Manipulation episode records:
=-=-=-=-=

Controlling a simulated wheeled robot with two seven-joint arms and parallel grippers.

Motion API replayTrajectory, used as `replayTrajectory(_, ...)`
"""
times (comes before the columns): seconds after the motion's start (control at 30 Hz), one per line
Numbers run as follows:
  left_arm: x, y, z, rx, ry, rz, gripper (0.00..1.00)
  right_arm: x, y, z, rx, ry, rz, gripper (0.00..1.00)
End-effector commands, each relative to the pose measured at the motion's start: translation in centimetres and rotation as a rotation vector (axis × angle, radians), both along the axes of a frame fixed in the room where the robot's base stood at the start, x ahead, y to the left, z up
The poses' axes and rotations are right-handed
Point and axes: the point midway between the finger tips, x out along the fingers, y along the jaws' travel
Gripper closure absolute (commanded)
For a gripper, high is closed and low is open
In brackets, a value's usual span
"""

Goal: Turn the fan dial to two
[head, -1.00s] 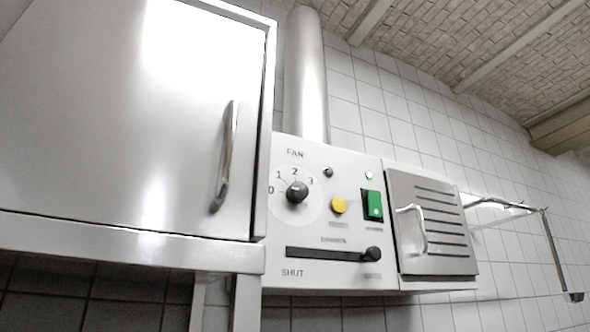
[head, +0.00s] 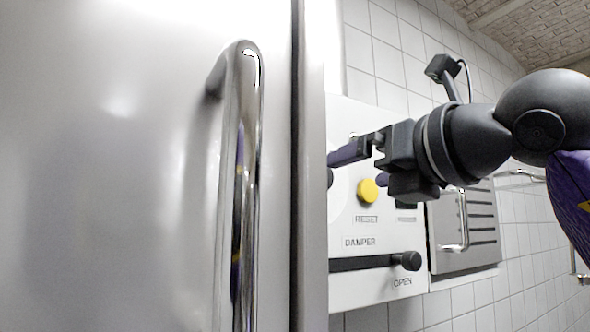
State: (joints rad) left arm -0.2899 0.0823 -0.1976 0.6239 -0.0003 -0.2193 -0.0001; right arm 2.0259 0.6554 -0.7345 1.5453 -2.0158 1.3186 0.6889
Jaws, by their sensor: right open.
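The fan dial (head: 330,178) is a dark knob on the white control panel (head: 345,290). Only its right edge shows, just past the steel cabinet's edge; its pointer and numbers are hidden in this view. My right gripper (head: 355,167) reaches in from the right in front of the panel, open and empty. Its upper purple finger points left, just above the visible edge of the dial. The lower finger is beside the yellow button. I cannot tell whether a finger touches the dial. My left gripper is out of view.
A steel cabinet door with a long handle (head: 238,190) fills the left side, close to me. The yellow reset button (head: 367,190) and black damper lever (head: 406,261) are near my right gripper. A vented steel door (head: 482,245) stands to the right.

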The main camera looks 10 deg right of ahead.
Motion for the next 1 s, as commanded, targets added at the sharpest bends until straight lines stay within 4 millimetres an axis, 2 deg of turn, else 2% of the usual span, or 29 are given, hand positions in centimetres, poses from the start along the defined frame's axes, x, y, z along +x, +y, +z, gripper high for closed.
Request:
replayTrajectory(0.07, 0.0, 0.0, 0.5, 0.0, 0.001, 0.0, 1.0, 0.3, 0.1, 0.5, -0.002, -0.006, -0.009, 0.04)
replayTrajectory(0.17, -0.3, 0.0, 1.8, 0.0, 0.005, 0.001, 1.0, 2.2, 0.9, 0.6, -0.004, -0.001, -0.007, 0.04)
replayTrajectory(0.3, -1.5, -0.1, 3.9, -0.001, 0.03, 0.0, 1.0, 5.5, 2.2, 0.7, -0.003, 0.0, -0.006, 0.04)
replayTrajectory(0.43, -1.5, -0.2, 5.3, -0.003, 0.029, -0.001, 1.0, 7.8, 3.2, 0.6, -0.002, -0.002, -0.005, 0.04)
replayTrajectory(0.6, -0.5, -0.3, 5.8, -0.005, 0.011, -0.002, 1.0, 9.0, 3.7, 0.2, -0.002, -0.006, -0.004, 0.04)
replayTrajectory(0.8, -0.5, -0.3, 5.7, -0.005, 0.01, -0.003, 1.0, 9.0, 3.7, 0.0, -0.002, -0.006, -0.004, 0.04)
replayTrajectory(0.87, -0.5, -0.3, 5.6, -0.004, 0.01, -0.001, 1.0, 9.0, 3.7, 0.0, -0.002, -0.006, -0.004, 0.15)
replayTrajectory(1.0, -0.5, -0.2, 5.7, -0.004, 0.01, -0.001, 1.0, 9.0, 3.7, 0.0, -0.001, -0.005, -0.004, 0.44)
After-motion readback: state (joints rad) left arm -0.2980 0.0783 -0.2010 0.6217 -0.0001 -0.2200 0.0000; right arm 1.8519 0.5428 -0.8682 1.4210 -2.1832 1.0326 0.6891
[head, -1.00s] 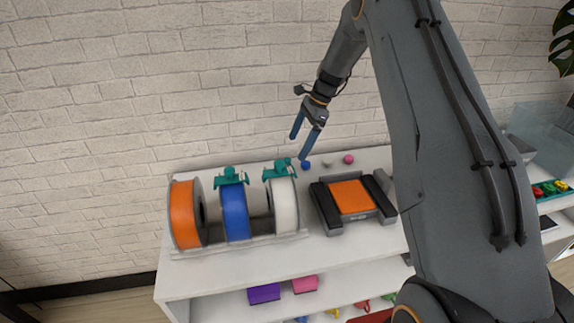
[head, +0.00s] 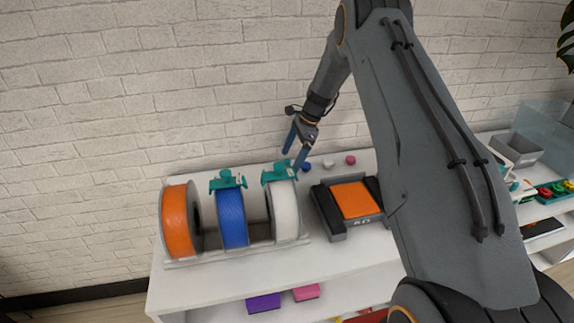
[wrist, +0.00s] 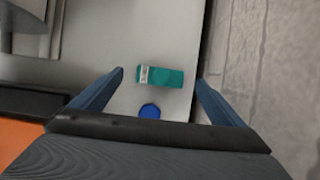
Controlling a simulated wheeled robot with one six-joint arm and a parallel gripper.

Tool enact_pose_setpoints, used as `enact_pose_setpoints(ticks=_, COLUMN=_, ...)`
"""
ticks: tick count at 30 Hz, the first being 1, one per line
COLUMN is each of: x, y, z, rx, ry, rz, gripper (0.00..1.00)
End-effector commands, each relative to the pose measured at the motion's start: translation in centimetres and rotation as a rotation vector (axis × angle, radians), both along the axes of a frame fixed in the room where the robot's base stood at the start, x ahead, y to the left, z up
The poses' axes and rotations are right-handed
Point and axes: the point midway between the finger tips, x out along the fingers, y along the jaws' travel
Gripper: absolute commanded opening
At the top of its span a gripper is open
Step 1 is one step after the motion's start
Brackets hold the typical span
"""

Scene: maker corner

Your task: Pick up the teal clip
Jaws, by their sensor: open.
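In the wrist view a small teal block-like piece (wrist: 168,77) with a pale patch at its left end lies on the white shelf top, in line between my fingertips. I take it for the teal clip. In the head view teal pieces sit on the blue spool (head: 228,180) and the white spool (head: 280,172); I cannot tell whether the clip shows there or is hidden behind them. My gripper (head: 294,155) is open and empty above the back of the shelf, behind the white spool; its fingers also frame the wrist view (wrist: 160,80).
A blue ball (wrist: 150,111) lies close beside the teal piece; it also shows in the head view (head: 306,167). A pink ball (head: 350,160) lies further right. A black device with an orange top (head: 356,199) stands in front. The brick wall (head: 120,90) is close behind.

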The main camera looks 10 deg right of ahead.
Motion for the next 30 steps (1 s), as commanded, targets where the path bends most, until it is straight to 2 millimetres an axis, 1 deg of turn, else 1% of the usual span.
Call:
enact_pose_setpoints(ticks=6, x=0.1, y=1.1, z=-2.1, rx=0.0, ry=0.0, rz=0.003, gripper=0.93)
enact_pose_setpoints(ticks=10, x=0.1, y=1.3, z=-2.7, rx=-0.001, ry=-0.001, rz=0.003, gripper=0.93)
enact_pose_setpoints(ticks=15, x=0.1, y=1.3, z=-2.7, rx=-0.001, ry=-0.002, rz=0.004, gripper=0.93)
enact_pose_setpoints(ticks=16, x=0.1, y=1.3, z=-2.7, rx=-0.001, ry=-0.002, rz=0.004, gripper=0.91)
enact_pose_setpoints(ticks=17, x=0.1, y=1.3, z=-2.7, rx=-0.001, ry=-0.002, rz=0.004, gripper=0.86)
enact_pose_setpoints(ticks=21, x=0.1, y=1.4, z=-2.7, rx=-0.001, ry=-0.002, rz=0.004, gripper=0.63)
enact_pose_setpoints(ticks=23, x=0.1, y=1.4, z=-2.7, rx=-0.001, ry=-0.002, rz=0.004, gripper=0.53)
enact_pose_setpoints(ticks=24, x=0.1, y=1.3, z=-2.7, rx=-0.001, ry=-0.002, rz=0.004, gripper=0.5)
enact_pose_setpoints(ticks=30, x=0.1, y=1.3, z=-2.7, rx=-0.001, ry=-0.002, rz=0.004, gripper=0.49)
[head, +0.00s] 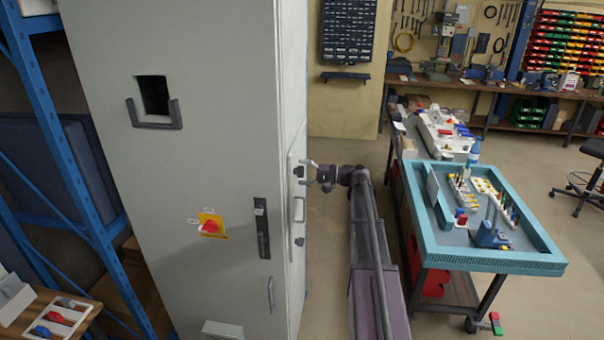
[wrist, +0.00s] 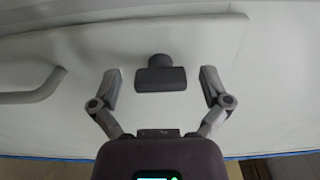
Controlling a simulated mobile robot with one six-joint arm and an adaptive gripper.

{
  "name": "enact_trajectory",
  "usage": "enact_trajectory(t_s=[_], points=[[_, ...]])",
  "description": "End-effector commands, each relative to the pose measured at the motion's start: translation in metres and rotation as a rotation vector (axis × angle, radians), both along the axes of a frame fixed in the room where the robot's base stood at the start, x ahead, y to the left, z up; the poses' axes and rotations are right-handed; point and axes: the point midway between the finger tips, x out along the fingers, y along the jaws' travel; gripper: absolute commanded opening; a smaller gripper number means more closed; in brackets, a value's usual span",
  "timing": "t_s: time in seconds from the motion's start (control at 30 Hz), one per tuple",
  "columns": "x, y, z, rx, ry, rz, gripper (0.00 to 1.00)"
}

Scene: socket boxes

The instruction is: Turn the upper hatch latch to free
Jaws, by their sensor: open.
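The upper hatch latch (head: 299,171) is a small dark knob near the top of the pale hatch (head: 293,188) on the cabinet's right side. In the wrist view the latch (wrist: 160,78) is a dark grey bar with a short stub, its bar lying crosswise in the picture. My gripper (head: 311,171) is at the height of the upper latch, beside the hatch. In the wrist view its open fingers (wrist: 160,73) stand on either side of the latch, with a gap at each end of the bar. I cannot tell the depth between fingertips and hatch.
A pale hatch handle (head: 299,210) sits below the upper latch, with a lower dark latch (head: 299,241) under it. The cabinet front (head: 200,120) carries a red rotary switch (head: 211,226) and a black handle (head: 262,228). A blue-rimmed bench (head: 520,262) stands to the right.

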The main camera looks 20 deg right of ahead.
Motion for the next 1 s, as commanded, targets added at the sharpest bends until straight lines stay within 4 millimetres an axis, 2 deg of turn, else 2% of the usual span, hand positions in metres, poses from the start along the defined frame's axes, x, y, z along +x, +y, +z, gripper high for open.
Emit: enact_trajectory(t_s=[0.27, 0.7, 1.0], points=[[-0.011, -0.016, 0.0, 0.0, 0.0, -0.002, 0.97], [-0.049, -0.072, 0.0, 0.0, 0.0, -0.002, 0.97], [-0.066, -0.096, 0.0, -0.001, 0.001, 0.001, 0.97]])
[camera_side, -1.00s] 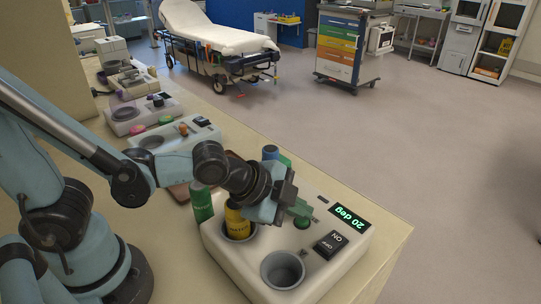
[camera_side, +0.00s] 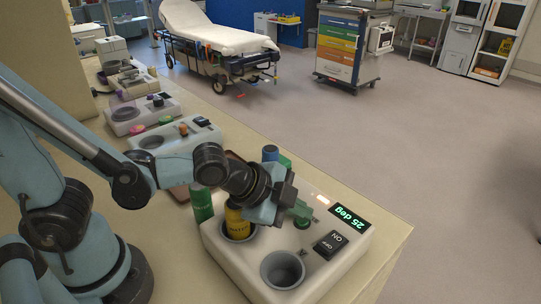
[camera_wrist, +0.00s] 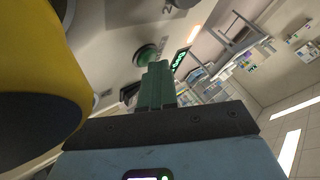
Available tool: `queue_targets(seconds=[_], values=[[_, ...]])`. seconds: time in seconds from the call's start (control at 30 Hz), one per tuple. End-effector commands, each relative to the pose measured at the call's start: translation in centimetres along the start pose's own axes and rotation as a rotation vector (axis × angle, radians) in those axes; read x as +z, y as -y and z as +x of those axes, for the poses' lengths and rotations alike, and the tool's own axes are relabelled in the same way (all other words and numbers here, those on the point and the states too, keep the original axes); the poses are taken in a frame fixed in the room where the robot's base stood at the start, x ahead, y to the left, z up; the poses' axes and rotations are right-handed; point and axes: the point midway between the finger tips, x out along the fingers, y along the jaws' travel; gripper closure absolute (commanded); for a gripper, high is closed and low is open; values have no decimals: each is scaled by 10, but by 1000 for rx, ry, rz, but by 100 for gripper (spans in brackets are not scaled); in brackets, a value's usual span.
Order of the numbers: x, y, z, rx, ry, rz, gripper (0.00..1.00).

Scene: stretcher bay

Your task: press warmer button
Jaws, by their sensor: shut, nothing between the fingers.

=-=-=-=-=

• Aim:
Your task is to pick out every line with the string "parallel" and copy it.

• Result of the task:
Controlling a simulated wheeled robot with two seven-joint arms and parallel grippers.
Controlling a simulated wheeled robot with one six-joint arm and a parallel gripper.

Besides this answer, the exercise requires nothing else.